Zambia - Politics
Kenneth David Kaunda | 24 Oct 1964 | 02 Nov 1991 | UNIP |
Frederick Jacob Titus Chiluba | 02 Nov 1991 | 02 Jan 2002 | MMD |
Levy Patrick Mwanawasa | 02 Jan 2002 | 19 Aug 2008 | MMD |
Rupiah Bwezani Banda | 29 Jun 2008 | 23 Sep 2011 | UNIP |
Michael Chilufya Sata | 23 Sep 2011 | 28 Oct 2014 | PF |
Edgar Chagwa Lungu | 25 Jan 2015 | PF |
The major figure in Zambian politics from 1964 to 1991 was Kenneth Kaunda, who led the campaign for independence and successfully bridged the rivalries among the country's various regions and ethnic groups. Kaunda tried to base government on his philosophy of "humanism," which condemned human exploitation and stressed cooperation among people, but not at the expense of the individual.
Kaunda's political party--the United National Independence Party (UNIP)--was founded in 1959 and was in power under Kaunda's leadership from 1964 to 1991. Before 1972, Zambia had three significant political parties, but only UNIP had a nationwide following.
In December 1972, Zambian law established a one-party state, and all other political parties were banned; this was later enshrined in the 1973 constitution. Kaunda, the sole candidate, was elected President in the 1973 elections. Elections also were held for the National Assembly. Only UNIP members were permitted to run, but these seats were sharply contested. President Kaunda's mandate was renewed in December 1978, October 1983, and October 1988 in a "yes" or "no" vote on his candidacy.
Growing opposition to UNIP's monopoly on power led to the rise in 1990 of the Movement for Multiparty Democracy (MMD). The MMD assembled an increasingly impressive group of important Zambians, including prominent UNIP defectors and labor leaders. Zambia's first multi-party elections for parliament and the presidency were held on October 31, 1991. MMD candidate Frederick Chiluba resoundingly carried the presidential election over Kenneth Kaunda with 81% of the vote. To add to the MMD landslide, in the parliamentary elections, the MMD won 125 of the 150 elected seats, and UNIP won the remaining 25.
Zambia is an emerging democracy and has a candidate-centered electoral system. The main political parties leave it to local party members to identify aspirants, i.e. those who want to become candidates, and to come up with recommendations to the national leadership who then select and decide on candidates. These procedures result in a selection process which suffers from a lack of transparency and represents a high financial risk for aspiring candidates. They must provide payments, bribes, food, and transportation to show off their resources and popularity, even though their successful efforts at the local level might have no bearing on the central party leader’s final nomination decision.

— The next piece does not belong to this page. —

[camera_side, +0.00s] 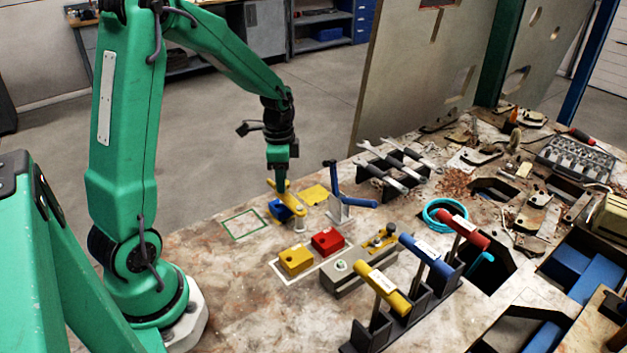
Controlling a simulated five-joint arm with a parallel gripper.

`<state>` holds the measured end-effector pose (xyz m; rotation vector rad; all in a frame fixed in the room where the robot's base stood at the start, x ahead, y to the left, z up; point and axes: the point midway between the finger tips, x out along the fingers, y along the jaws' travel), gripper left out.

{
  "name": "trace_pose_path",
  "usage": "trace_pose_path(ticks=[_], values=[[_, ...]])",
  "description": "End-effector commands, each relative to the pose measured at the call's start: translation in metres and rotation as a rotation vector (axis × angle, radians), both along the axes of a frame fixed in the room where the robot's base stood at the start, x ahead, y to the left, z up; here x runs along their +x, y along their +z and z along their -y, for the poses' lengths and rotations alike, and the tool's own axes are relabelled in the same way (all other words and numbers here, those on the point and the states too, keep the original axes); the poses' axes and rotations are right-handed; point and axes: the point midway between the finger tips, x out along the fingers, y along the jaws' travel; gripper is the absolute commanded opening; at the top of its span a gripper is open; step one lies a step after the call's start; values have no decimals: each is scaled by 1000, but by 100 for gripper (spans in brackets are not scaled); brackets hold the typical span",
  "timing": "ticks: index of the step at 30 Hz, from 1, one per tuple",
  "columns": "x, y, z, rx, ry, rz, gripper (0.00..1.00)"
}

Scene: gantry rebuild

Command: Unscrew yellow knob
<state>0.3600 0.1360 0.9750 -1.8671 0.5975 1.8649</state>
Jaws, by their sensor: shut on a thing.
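I cannot tell whether the two touch. The fingertips are too small to see clearly.
Yellow (296,260) and red (327,242) blocks stand in front. A blue lever on a pale stand (340,207) is close on the right. A rack with yellow, blue and red handles (430,258) is at front right. A green-outlined square (245,224) on the left is empty.

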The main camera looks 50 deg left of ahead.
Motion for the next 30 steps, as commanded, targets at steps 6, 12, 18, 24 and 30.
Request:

Observers of the Zambian political scene appear virtually unanimous in asserting the importance of continued pressure for reform from civil society both to advance the reform agenda and to prevent backsliding. Civil society has matured and deepened during the past decade and, in the course of the Third Term Debate, demonstrated an impressive capacity for cooperative action.
The prevailing absence of political accountability has deep historical roots in Zambian political history and is embedded both in the structure of institutions and in the informal norms that govern the behavior of political actors and citizens throughout the political system. It has contributed to the development of a culture of impunity among the powerful, and a culture of avoidance that governs the behavior of those who are not. The stalling of political liberalization after the 1991 transition resulted in large part from the failure to alter institutional arrangements designed to entrench executive (in practice, presidential) domination of both state and ruling party structures during the period of one-party rule.
Systematic anti-corruption efforts are critical in a number of regards, not least because a failure to address root causes will leave Zambia vulnerable to a recurrence of the systematic looting of public resources that characterized previous residential regimes. Issues of corruption will likely be among the most critical factors stimulating sustained citizen pressure for reform. The success of anti-corruption efforts appears to depend to an extent on continued pressure from civil society, the sequencing of efforts, and the development of credibility as reforms gain momentum. Credibility in turn appears to depend both on demonstrating success in prosecuting key individuals from the previous regime and, at the same time, on demonstrating that anti-corruption initiatives are both impartially applied and not merely instrumentally useful in eliminating political opponents.
The dilemma of Zambian politics is how to break the Gordian knot that confronts efforts to reduce, channel and redistribute the power of the executive, since such efforts are ultimately subject to executive approval. In the present political context, the prospects for such reform appear closely linked to what is perhaps the second most pressing issue for the Zambian polity—reducing the prevalence of official corruption, which drains scarce developmental resources and seriously undercuts state legitimacy.